--- What the exercise asks ---
Search the data for the word "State". Reproduce every line where it is found.
>> begin Task input
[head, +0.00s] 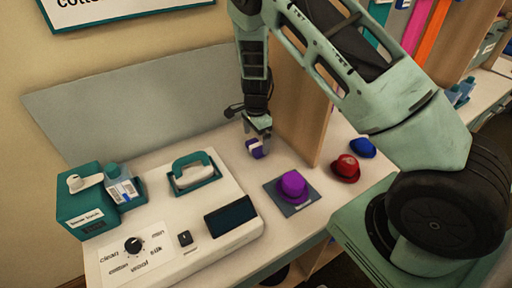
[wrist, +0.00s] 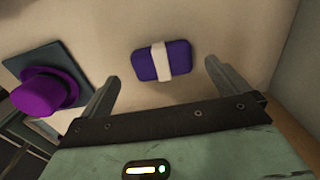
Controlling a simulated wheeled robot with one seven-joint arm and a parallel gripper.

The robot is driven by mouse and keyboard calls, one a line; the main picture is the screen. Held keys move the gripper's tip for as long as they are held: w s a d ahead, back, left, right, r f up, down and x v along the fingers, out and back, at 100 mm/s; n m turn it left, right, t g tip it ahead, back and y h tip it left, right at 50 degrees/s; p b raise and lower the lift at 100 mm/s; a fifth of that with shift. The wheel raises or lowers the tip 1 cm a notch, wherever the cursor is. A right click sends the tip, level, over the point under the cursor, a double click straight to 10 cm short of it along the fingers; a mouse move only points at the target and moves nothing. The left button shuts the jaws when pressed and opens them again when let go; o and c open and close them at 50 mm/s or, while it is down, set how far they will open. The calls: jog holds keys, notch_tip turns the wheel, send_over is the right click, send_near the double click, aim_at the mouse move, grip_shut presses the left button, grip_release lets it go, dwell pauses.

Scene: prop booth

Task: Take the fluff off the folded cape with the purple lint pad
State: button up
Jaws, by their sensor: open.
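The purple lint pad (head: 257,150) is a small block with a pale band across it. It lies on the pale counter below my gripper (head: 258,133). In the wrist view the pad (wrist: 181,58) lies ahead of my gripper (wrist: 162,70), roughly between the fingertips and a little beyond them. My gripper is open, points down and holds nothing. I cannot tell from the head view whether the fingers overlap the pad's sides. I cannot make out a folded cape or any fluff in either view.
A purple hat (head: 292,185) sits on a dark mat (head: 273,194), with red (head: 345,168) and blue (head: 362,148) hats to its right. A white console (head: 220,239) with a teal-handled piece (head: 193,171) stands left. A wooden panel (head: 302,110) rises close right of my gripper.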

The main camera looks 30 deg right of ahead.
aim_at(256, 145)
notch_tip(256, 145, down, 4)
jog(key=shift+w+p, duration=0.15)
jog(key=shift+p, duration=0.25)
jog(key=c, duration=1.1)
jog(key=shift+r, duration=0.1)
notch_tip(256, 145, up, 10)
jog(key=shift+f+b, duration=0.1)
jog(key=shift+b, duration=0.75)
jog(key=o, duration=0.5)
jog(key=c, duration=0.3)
>> end Task input
>> begin Task input
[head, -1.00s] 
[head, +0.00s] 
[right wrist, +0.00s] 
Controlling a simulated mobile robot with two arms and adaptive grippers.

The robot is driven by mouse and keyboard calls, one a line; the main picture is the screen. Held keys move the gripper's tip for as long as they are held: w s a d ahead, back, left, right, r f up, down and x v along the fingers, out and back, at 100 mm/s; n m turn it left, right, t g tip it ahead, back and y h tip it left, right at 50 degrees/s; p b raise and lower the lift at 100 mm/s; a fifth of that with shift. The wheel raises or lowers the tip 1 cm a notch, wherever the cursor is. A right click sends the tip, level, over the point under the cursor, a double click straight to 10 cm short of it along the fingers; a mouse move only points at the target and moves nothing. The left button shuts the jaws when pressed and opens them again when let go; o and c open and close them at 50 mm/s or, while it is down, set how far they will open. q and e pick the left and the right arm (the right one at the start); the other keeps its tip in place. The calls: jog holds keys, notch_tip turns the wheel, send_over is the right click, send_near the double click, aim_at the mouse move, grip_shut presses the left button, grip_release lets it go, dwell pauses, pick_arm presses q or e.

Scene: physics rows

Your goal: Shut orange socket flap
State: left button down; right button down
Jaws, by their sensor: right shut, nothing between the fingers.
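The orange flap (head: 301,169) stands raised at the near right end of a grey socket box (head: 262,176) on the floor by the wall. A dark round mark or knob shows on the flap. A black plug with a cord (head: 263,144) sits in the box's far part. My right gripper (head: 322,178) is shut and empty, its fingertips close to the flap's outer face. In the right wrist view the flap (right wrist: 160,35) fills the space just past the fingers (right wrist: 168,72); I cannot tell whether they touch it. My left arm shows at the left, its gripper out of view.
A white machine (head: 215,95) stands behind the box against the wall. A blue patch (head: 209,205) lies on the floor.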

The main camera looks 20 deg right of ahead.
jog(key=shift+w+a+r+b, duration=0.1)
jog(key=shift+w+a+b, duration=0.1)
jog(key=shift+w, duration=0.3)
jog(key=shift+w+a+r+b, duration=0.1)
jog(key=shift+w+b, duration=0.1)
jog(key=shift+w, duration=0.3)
>> end Task input
--- Written solution ---
State: button up
State: left button down; right button down

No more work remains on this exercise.